Mainzer publie deux articles dans les colonnes du Nouveau Monde, l’un sur « l’influence morale de la musique » [11], l’autre intitulé « De l’éducation musicale » [12] ; il affirme que la musique et le chant constituent un langage universel qui devrait être systématiquement enseigné.

En septembre 1839, Le Nouveau Monde annonce la prochaine représentation de La Jacquerie, opéra dont il est le compositeur, au théâtre de la Renaissance [13]. Quelques jours plus tard, le journal fouriériste affirme que cette œuvre « a obtenu un grand et légitime succès » [14] et que « M. Mainzer a été généralement applaudi et appelé sur la scène. C’est un triomphe » [15]. L’accueil de la critique est nettement plus réservé ; Hector Berlioz se montre particulièrement sévère dans son « Feuilleton » du Journal des débats, en s’en prenant surtout à la partition de Mainzer [16]. Cela conduit Le Nouveau Monde à opposer « l’enthousiasme qui a accompagné la première représentation de La Jacquerie » à « la timidité de la presse qui n’ose encourager l’auteur dans la route nouvelle qu’il indique » et qui montre même, comme le Journal des débats, de « la pauvreté d’esprit » et de « la sécheresse de cœur » ; le périodique fouriériste admet « une exécution peu soignée » et de « nombreuses mutilations » ; mais

 !e service que l’auteur de La Jacquerie a rendu à la France en popularisant le chant parmi les travailleurs doit lui mériter au moins le respect de tous les hommes de bien s’ils se refusent à lui accorder de l’admiration [17].
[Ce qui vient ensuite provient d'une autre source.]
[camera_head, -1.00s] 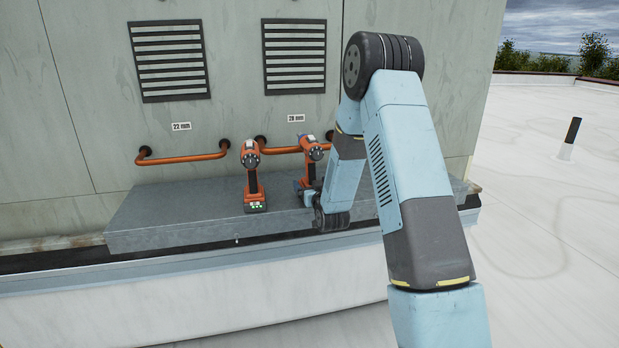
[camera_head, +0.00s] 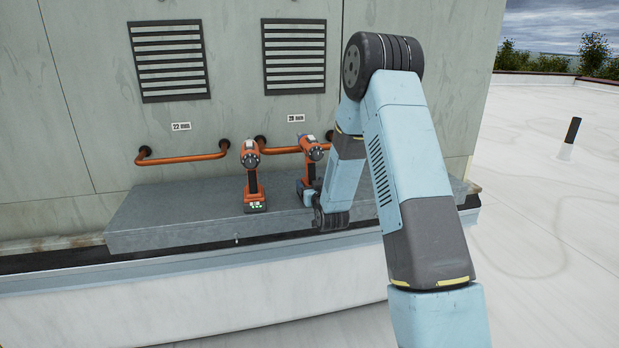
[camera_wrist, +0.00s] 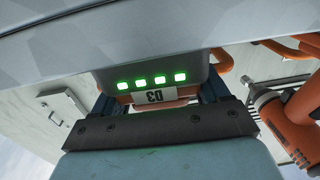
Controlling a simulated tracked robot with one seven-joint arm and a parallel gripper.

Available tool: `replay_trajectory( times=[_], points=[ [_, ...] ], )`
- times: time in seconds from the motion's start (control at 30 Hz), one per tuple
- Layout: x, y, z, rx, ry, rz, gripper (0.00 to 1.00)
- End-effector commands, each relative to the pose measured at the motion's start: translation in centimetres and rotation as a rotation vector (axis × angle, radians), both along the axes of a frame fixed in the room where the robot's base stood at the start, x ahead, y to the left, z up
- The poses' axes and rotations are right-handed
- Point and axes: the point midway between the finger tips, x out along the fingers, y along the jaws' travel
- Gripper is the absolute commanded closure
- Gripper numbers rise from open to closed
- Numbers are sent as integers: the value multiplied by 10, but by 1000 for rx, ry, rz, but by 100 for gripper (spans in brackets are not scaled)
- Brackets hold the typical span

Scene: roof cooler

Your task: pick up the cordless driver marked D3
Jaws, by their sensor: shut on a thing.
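The driver marked D3 shows in the wrist view by its label (camera_wrist: 154,96), upside down, under a row of lit green lights on its base. My gripper (camera_wrist: 152,100) is shut on it, one finger on each side of the base. In the head view an orange and black driver (camera_head: 309,163) stands upright on the grey ledge at my arm's end. The ledge (camera_head: 160,215) appears very close to the driver's base in the wrist view.
A second orange driver (camera_head: 252,172) stands upright on the ledge to the left, and one shows at the right of the wrist view (camera_wrist: 300,118). Orange pipes (camera_head: 185,158) run along the wall behind. The ledge's left part is clear.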

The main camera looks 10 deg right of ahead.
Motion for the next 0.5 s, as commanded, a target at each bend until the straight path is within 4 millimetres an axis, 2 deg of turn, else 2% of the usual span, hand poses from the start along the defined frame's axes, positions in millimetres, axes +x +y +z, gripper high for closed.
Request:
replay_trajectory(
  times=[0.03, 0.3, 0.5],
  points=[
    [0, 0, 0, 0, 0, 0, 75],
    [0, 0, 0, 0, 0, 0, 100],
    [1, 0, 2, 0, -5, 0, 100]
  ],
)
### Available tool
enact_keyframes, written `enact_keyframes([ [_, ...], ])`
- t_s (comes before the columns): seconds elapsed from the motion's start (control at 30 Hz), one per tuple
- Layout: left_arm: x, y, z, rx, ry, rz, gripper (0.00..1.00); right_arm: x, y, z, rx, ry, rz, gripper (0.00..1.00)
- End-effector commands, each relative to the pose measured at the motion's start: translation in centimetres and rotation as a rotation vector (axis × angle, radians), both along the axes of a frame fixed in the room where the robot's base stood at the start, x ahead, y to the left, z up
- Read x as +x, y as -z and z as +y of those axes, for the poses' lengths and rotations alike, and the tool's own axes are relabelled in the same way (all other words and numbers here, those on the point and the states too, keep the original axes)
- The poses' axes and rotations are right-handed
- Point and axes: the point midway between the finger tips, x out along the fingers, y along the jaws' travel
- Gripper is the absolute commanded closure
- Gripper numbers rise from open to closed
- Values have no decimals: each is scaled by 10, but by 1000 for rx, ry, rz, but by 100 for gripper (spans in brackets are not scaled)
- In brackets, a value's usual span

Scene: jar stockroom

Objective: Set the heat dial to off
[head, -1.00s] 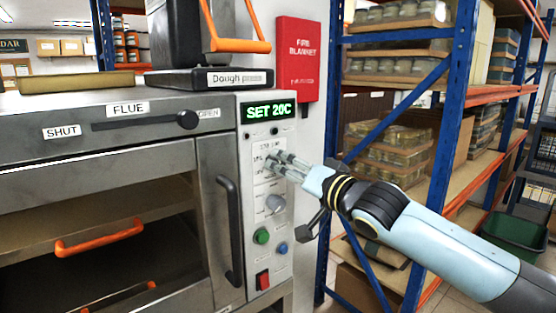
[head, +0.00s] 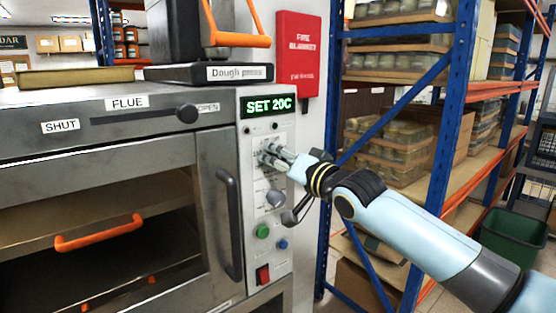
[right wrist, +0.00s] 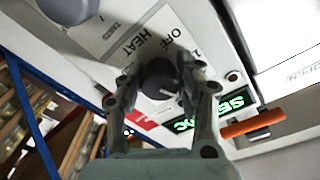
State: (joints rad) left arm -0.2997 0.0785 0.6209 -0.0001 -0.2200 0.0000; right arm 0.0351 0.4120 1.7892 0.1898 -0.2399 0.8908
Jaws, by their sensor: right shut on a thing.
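The dark round heat dial (right wrist: 158,78) shows in the right wrist view between my right gripper's fingers (right wrist: 160,85), beside the HEAT and OFF lettering. A pale pointer mark shows on the dial, on the side away from the word OFF. In the head view my right gripper (head: 270,155) is at the upper part of the oven's control panel (head: 284,215), below the green display (head: 269,105) reading SET 20C. It is shut on the dial, which the fingers hide in that view. My left gripper is not in view.
Below the gripper are a grey knob (head: 275,198), a green button (head: 263,231), a blue button (head: 283,244) and a red switch (head: 262,275). The oven door handle (head: 229,225) stands out left of the panel. A blue rack (head: 456,80) stands right.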

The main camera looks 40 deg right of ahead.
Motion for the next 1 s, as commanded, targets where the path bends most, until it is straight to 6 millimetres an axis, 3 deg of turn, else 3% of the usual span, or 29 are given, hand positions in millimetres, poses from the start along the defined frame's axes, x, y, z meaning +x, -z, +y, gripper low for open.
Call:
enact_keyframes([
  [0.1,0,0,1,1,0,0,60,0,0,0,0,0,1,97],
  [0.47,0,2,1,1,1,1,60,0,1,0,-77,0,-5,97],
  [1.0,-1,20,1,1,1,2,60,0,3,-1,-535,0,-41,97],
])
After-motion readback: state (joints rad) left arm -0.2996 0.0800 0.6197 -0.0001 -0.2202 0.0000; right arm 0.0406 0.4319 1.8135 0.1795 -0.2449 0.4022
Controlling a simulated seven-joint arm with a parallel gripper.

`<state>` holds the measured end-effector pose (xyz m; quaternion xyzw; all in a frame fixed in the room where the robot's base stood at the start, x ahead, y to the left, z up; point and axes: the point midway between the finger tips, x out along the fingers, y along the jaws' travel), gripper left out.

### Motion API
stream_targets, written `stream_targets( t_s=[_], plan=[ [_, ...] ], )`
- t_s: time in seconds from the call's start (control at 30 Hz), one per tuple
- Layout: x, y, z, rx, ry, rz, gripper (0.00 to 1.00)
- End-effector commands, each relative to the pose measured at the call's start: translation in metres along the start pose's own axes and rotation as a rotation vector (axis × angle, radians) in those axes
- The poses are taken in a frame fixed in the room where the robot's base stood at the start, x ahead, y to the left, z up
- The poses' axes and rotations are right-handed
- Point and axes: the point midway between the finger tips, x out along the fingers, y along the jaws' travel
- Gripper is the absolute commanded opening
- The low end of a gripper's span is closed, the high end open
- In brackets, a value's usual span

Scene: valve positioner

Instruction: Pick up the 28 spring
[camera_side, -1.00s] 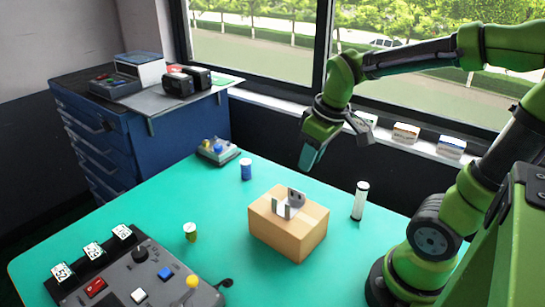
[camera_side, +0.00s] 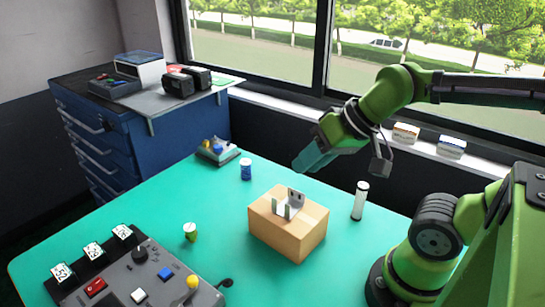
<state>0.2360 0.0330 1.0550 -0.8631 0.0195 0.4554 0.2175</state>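I cannot tell from any label which piece is the 28 spring. Three small upright cylinders stand on the teal table: a blue one with a pale top (camera_side: 246,169), a green one with a pale top (camera_side: 190,232), and a taller white one with dark ends (camera_side: 360,201). My gripper (camera_side: 304,164) hangs in the air above the back of the table, between the blue and white cylinders in the picture. Its teal fingers point down and left, and appear apart from everything. From this side I cannot see a gap between the fingers.
A tan block (camera_side: 288,235) with a grey metal bracket (camera_side: 288,204) stands mid-table. A grey control panel (camera_side: 140,275) with buttons and several numbered cards (camera_side: 93,251) fills the front left. A small grey tray (camera_side: 217,152) sits at the back edge. Windows and a sill are behind.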

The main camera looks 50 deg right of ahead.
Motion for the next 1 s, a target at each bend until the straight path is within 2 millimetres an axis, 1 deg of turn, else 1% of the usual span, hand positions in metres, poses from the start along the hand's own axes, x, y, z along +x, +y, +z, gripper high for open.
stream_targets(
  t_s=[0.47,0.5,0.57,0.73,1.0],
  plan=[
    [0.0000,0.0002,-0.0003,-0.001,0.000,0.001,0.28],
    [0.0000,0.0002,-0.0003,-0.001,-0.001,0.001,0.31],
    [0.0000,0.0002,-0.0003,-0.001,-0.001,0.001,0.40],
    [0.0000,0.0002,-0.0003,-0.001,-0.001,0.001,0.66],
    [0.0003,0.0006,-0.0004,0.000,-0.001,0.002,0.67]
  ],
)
Le Monde dramatique considère que les critiques faites à cet opéra sont d’abord « des représailles » de la part de certains compositeurs que Mainzer a lui-même étrillés dans Le National [18]. Le Ménestrel exprime la même opinion :

sa qualité de critique dans un de nos grands journaux et le souvenir de quelques jugements sévères devaient d’abord exciter des préoccupations peu favorables dans quelques âmes rivales, toutes disposées à rendre le mal pour le mal [19].

En effet, Mainzer « semblait avoir voué au système de M. Berlioz une haine irréconciliable » [20]. Pour sa part, le critique du Ménestrel se montre nuancé :

La Jacquerie, avec sa brillante mise en scène, ses chœurs larges et vigoureux, son instrumentation excentrique, a obtenu un accueil dont les auteurs, le compositeur et l’administration n’ont qu’à se louer. […] Les chœurs forment le noyau de la partition, et quelques-uns ont été justement applaudis. Malheureusement les chanteurs et les choristes n’ont pas toujours rempli leur tâche avec la justesse nécessaire [21].

Mainzer est cité parmi les « principaux artistes et travailleurs appartenant à l’Ecole sociétaire » dans l’Almanach social pour l’année 1840, publié par la Librairie sociale [22]. Il réside 80 rue du faubourg Saint-Denis à Paris. Il est encore mentionné dans Le Nouveau Monde en mai 1840, quand ses élèves lui offrent un banquet pour le remercier de son enseignement [23]. C’est la dernière fois que l’on trouve son nom dans les colonnes du périodique fouriériste.

Au Royaume-Uni

Peu après, il quitte la France pour le Royaume-Uni. En mai 1841, il ouvre à Londres des enseignements de musique pour les milieux populaires. Il publie la traduction anglaise d’ouvrages parus en France dans les années précédentes. Quelques mois plus tard (soit en novembre 1841, soit au cours de l’année 1842 selon les sources), il abandonne la direction de ses classes londoniennes à l’un de ses meilleurs élèves et se porte candidat à une chaire de professeur de musique à l’université d’Édimbourg. Il n’obtient pas le poste, mais s’installe dans la capitale écossaise, où il crée aussi un cours musical. Son activité concerne bientôt l’ensemble du Royaume-Uni ; selon Le Ménestrel, il fonde « en Écosse, en Angleterre et en Irlande un grand nombre d’écoles de chant populaire » [24]. Vers 1848, il s’établit à Manchester où ses cours de musique ont un grand succès auprès des ouvriers et des enfants de milieu populaire. Il lance un appel pour la création d’associations pour l’enseignement du chant ; il reçoit un accueil favorable et peut établir des cours qui auraient accueilli près de cent mille élèves, dans les campagnes et dans plusieurs villes [25]. Il fait paraître en anglais la traduction de plusieurs des ouvrages qu’il avait publiés à Paris.